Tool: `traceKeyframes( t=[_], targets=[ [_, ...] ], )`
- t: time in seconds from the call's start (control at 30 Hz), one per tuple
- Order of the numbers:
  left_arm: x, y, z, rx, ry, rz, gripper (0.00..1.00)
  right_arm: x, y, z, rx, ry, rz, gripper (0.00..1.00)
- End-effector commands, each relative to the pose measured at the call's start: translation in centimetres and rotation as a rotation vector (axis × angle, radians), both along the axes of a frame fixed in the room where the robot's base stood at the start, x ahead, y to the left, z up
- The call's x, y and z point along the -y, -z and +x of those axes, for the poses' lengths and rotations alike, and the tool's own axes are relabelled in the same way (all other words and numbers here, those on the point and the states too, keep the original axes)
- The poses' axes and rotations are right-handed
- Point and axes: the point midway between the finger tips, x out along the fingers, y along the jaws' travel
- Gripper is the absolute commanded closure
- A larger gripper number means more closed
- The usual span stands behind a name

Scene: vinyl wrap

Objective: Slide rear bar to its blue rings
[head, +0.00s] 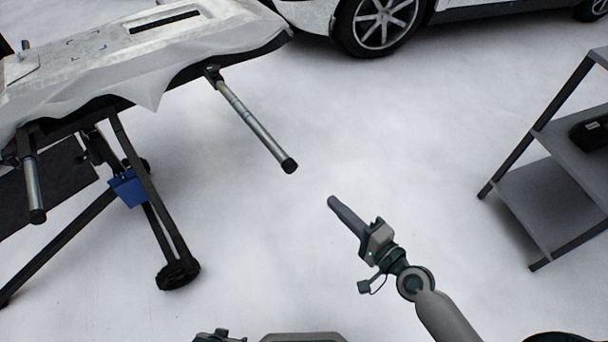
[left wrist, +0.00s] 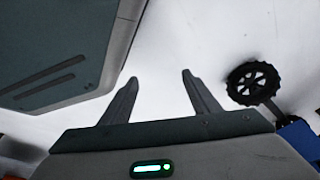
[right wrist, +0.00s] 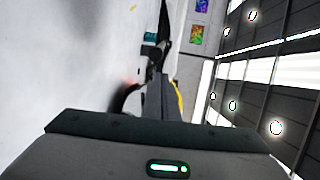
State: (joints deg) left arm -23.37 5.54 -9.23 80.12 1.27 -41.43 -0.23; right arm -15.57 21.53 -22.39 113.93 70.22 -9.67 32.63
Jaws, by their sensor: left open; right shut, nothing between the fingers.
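Two metal bars with black end caps stick out from under the covered stand in the head view. The longer bar (head: 254,127) points down and right, with faint bluish bands along its tube. The shorter bar (head: 33,185) hangs at the far left. I cannot tell for certain which is the rear one. My right gripper (head: 333,202) is shut and empty, below and right of the longer bar's end and apart from it. Its closed fingers show in the right wrist view (right wrist: 155,85). My left gripper (left wrist: 158,76) is open and empty in the left wrist view, above pale floor.
The stand's top (head: 120,55) carries a draped white sheet. Its dark leg ends in a black foot (head: 177,275), with a blue box (head: 128,188) on it. A grey shelf (head: 550,190) stands right. A car wheel (head: 383,24) is behind. The floor between is clear.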

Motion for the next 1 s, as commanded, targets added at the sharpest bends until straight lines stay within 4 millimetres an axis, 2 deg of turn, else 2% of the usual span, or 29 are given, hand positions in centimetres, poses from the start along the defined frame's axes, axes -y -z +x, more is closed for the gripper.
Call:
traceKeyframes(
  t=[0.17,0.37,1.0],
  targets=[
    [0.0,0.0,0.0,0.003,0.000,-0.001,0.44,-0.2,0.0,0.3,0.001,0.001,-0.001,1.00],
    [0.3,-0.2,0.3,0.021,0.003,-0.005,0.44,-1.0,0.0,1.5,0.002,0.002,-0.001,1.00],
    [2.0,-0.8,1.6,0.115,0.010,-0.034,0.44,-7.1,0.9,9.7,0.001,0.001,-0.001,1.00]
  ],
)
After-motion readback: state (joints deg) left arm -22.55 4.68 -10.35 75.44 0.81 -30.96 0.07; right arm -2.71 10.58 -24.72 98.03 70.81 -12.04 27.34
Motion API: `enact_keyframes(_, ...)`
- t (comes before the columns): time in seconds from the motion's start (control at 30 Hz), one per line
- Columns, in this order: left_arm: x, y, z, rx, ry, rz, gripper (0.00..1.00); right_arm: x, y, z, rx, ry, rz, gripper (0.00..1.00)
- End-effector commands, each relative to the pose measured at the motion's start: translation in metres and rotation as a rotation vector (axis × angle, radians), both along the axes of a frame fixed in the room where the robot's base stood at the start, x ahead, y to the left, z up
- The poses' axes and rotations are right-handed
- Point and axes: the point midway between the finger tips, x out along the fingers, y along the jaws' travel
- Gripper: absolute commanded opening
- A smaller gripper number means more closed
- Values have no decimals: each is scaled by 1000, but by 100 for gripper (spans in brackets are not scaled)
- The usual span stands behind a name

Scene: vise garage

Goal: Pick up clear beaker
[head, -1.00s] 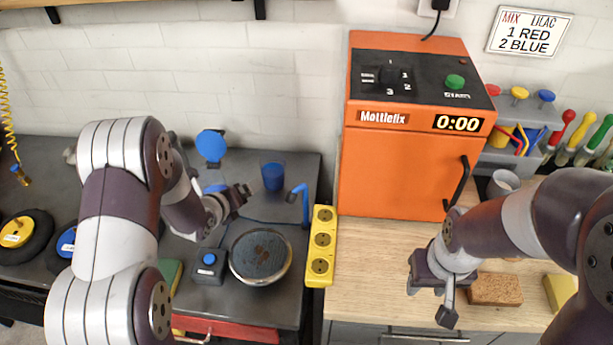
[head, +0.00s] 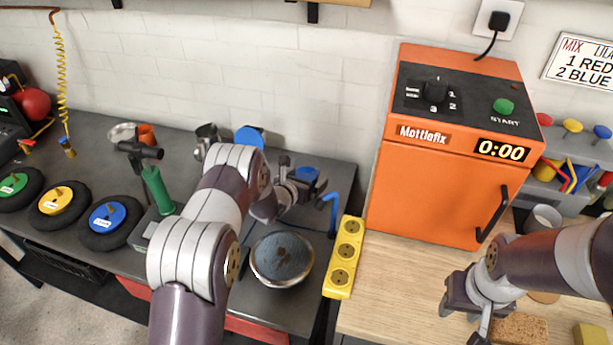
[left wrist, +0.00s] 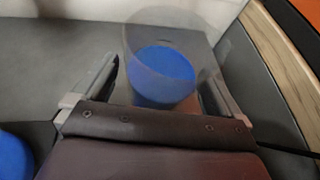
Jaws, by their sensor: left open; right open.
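The clear beaker (left wrist: 163,42) is see-through with blue contents. In the left wrist view it stands between the two fingers of my left gripper (left wrist: 158,90), which is open around its near part. I cannot tell if either finger touches the glass. In the head view the beaker (head: 308,174) is partly hidden by my left gripper (head: 288,180), at the back right of the dark bench. My right gripper (head: 464,318) is open and empty above the wooden counter at the lower right.
A round dark pan-like dish (head: 282,259) sits in front of the beaker. A blue hooked tube (head: 334,212) and a yellow socket strip (head: 344,257) stand to its right. The orange Mottlefix machine (head: 430,195) is further right. Colored wheels (head: 108,219) lie at the left.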

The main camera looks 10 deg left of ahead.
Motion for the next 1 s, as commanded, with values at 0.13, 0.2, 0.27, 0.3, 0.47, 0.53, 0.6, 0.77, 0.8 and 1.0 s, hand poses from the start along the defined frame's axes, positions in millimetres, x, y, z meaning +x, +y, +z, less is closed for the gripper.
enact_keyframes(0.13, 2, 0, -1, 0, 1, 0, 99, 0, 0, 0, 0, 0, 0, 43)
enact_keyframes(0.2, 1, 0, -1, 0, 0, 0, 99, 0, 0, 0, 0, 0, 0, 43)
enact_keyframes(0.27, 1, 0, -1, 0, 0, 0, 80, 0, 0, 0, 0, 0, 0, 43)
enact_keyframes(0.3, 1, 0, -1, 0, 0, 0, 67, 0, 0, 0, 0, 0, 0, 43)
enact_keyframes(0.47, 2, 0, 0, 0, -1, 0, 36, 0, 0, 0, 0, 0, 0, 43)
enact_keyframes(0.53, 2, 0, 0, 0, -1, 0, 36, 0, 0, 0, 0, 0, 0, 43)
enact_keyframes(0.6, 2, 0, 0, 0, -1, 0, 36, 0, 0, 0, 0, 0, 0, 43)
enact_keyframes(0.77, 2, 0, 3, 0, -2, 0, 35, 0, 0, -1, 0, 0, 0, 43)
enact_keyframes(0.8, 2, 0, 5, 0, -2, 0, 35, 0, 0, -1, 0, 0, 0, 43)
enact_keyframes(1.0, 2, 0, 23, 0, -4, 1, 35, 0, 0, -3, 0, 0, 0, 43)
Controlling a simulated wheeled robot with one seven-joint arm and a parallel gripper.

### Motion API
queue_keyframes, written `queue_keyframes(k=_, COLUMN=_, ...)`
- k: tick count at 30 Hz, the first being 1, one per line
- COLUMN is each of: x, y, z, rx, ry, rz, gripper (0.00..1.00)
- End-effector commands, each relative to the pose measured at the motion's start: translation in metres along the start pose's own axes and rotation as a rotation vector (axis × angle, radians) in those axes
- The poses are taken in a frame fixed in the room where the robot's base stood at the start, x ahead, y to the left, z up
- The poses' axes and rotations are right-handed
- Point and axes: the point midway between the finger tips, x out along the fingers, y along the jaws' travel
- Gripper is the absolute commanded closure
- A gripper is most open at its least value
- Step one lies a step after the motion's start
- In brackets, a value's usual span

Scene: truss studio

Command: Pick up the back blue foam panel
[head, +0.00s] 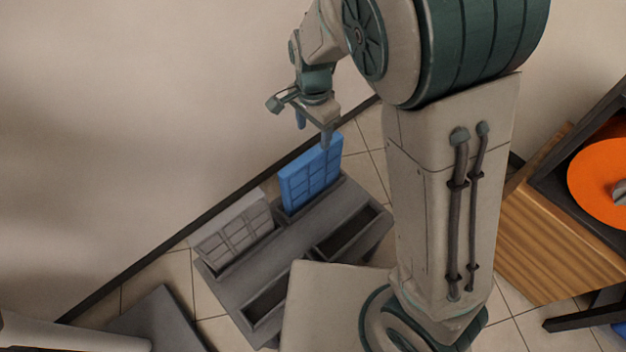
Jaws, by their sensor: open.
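The blue foam panel (311,177) stands upright in a slot at the back right of a grey rack (292,247). Its face has a grid of square recesses. My gripper (313,132) hangs just above the panel's top edge with its fingers pointing down. The gripper is open and nothing is held between the fingers. One finger is near the panel's upper right part; I cannot tell whether it touches.
A grey-white gridded panel (232,233) stands in the rack's back left slot. Two front slots look empty. A plain wall (150,120) rises close behind the rack. At right is a wooden cabinet (560,240) with an orange disc (597,180).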

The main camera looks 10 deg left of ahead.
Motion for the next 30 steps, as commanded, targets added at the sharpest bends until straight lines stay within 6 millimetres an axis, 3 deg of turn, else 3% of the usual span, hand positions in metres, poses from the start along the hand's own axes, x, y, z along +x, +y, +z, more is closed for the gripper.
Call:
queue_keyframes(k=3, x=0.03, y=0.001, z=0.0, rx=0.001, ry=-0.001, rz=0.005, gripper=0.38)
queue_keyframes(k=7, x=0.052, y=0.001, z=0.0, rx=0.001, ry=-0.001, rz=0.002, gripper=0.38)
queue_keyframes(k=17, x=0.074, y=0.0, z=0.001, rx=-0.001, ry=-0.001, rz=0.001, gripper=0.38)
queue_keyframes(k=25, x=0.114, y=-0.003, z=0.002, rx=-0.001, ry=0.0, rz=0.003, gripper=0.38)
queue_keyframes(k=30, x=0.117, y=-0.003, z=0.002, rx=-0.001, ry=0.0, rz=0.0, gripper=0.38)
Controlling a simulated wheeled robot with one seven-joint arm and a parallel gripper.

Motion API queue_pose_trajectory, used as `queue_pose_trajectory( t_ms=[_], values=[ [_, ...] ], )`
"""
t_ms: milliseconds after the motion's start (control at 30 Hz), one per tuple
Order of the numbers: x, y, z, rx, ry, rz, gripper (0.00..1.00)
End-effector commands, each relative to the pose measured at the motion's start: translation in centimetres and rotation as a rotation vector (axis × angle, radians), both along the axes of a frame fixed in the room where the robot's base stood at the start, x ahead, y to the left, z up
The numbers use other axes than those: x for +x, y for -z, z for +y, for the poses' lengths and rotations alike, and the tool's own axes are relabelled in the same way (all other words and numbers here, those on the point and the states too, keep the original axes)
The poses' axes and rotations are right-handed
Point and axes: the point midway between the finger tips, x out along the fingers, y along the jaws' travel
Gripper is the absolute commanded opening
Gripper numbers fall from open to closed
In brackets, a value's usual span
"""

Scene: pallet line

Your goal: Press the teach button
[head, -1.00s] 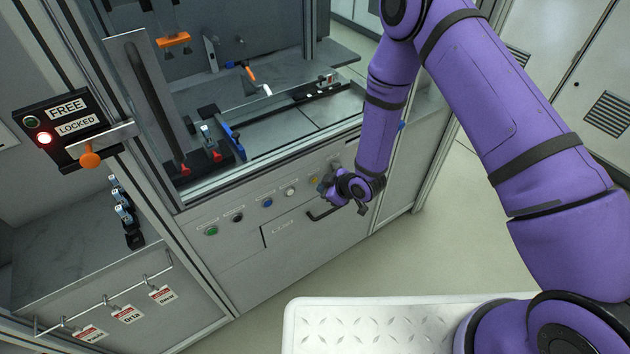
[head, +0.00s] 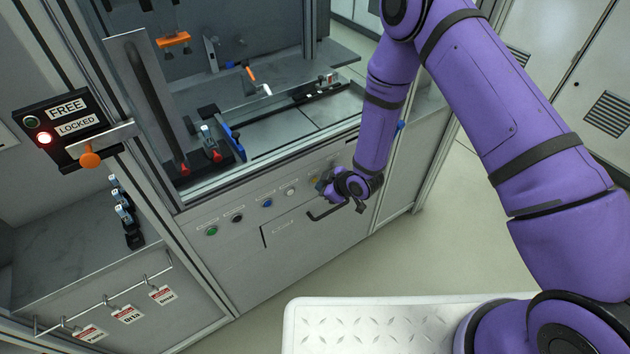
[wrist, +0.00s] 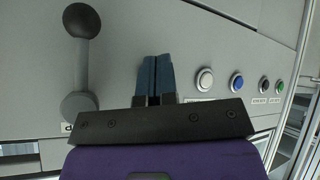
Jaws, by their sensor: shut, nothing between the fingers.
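A row of buttons runs along the cabinet's front panel, green (head: 211,231), black (head: 237,218), blue (head: 267,203) and white (head: 290,193). Their labels are too small to read, so I cannot tell which is the teach button. My gripper (head: 321,186) is at the right of the white button, in front of the place where a yellow button shows earlier. In the wrist view, my gripper (wrist: 156,60) has its blue fingers shut together and empty, pointing at the panel. The white button (wrist: 204,79) is just right of them. Whether the fingertips touch anything is hidden.
A dark bar handle (head: 325,213) sticks out below my gripper; a round-ended dark handle (wrist: 82,60) is left of the fingers in the wrist view. A lit red lamp (head: 44,138) is beside the LOCKED sign. A white ribbed platform (head: 370,325) is in front.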

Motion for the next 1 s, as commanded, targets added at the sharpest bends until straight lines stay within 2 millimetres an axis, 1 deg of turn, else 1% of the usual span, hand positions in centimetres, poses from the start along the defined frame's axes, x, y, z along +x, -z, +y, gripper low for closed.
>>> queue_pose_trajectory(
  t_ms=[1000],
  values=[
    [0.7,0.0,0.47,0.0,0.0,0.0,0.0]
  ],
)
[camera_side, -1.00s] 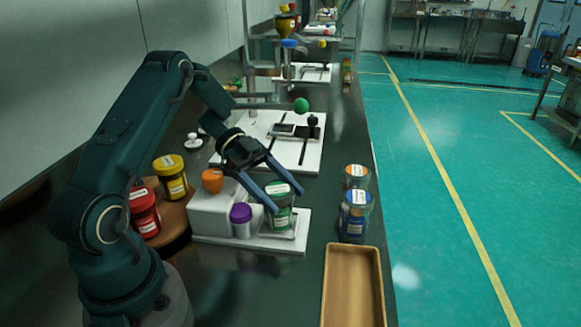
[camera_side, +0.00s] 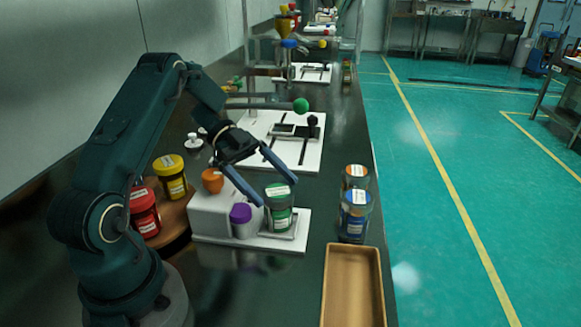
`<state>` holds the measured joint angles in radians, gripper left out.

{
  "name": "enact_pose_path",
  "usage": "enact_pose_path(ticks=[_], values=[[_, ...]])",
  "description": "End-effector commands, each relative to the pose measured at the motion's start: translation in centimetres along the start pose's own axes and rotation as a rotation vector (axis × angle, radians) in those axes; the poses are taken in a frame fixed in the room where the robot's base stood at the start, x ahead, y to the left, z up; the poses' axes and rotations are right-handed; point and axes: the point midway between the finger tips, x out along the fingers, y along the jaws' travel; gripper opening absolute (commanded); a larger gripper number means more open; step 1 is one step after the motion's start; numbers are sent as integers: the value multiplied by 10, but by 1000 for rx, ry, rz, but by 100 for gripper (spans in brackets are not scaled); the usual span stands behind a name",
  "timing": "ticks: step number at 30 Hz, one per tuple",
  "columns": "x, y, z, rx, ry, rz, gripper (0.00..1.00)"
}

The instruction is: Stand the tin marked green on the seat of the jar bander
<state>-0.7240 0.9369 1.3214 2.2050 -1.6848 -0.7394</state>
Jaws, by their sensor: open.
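The tin marked green (camera_side: 279,209) stands upright on the square seat (camera_side: 294,232) at the right end of the white jar bander (camera_side: 211,216). The bander has an orange knob (camera_side: 212,180) on top and a purple-capped post (camera_side: 241,219) in front. My gripper (camera_side: 277,192) is open and empty. Its two blue fingers are spread above and to the left of the green tin, and seem clear of it, though the left finger passes close to the tin's edge in the picture.
A red tin (camera_side: 144,212) and a yellow tin (camera_side: 170,177) stand on a round brown stand (camera_side: 177,222) at left. Orange (camera_side: 355,177) and blue (camera_side: 355,215) tins stand at right. A wooden tray (camera_side: 353,285) lies in front. A white plate with black slots (camera_side: 284,158) lies behind.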

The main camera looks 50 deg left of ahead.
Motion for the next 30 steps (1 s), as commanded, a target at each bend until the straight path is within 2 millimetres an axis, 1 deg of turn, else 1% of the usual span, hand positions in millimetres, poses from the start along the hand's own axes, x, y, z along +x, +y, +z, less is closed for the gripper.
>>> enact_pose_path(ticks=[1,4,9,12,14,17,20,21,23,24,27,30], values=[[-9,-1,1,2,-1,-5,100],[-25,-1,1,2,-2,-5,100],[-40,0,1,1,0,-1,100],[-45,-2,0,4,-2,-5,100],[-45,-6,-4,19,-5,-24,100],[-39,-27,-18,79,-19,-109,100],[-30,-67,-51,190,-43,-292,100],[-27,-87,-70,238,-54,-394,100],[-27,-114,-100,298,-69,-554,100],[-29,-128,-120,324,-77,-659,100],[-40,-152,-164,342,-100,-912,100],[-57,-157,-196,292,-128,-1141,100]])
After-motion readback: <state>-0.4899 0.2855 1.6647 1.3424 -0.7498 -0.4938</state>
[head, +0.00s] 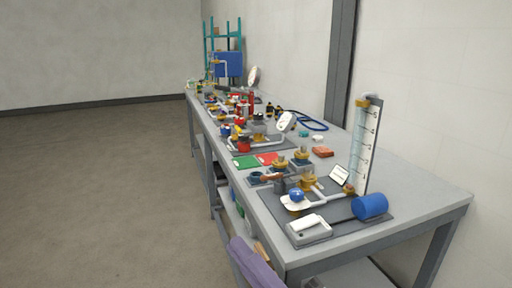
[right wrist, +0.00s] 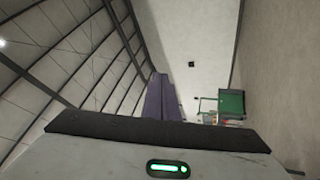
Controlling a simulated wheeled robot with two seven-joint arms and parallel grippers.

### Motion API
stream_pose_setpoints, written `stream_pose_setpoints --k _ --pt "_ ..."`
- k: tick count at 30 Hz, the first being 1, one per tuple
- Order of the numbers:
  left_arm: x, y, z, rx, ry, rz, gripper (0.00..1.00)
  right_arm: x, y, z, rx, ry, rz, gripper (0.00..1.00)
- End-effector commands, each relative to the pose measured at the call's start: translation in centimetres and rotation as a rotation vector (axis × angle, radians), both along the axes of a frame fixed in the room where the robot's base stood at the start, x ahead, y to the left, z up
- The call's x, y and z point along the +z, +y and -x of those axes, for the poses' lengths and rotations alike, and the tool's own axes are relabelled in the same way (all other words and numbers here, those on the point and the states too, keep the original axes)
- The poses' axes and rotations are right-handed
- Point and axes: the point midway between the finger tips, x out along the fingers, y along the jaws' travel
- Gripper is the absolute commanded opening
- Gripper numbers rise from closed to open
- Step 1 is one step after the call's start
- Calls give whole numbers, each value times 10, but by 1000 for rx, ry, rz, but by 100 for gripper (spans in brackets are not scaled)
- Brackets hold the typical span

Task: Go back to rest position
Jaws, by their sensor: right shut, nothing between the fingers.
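My right gripper (head: 240,246) shows as a purple shape at the bottom of the head view, in front of the near left edge of the workbench (head: 420,222). In the right wrist view its purple fingers (right wrist: 159,80) are together, with nothing held between them. My left gripper is not in view.
The bench carries a row of pump fittings and valves. Nearest are a blue cylinder (head: 370,206), an upright scale gauge (head: 364,145) and a white-grey box (head: 309,231). Teal shelving (head: 222,36) stands at the far end. The floor (head: 110,190) left of the bench is clear.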

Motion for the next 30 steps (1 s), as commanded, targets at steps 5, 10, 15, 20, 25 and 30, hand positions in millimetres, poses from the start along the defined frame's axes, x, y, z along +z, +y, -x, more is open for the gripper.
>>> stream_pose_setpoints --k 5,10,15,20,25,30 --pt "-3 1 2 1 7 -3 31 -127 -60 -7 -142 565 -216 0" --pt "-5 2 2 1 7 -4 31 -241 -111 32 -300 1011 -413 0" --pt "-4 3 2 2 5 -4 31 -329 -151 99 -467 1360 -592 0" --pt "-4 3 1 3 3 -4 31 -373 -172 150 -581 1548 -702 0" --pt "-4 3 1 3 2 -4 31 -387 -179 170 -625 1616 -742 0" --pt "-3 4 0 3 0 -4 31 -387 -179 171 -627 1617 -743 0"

# PROBLEM DESCRIPTION
Starting at the line that contains "<state>-0.7240 0.9369 1.3214" and ending at the line that contains "The main camera looks 50 deg left of ahead.", repeat each line exactly, both ends included, and nothing else.

# FULL SOLUTION
<state>-0.7240 0.9369 1.3214 2.2050 -1.6848 -0.7394</state>
Jaws, by their sensor: open.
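The tin marked green (camera_side: 279,209) stands upright on the square seat (camera_side: 294,232) at the right end of the white jar bander (camera_side: 211,216). The bander has an orange knob (camera_side: 212,180) on top and a purple-capped post (camera_side: 241,219) in front. My gripper (camera_side: 277,192) is open and empty. Its two blue fingers are spread above and to the left of the green tin, and seem clear of it, though the left finger passes close to the tin's edge in the picture.
A red tin (camera_side: 144,212) and a yellow tin (camera_side: 170,177) stand on a round brown stand (camera_side: 177,222) at left. Orange (camera_side: 355,177) and blue (camera_side: 355,215) tins stand at right. A wooden tray (camera_side: 353,285) lies in front. A white plate with black slots (camera_side: 284,158) lies behind.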

The main camera looks 50 deg left of ahead.

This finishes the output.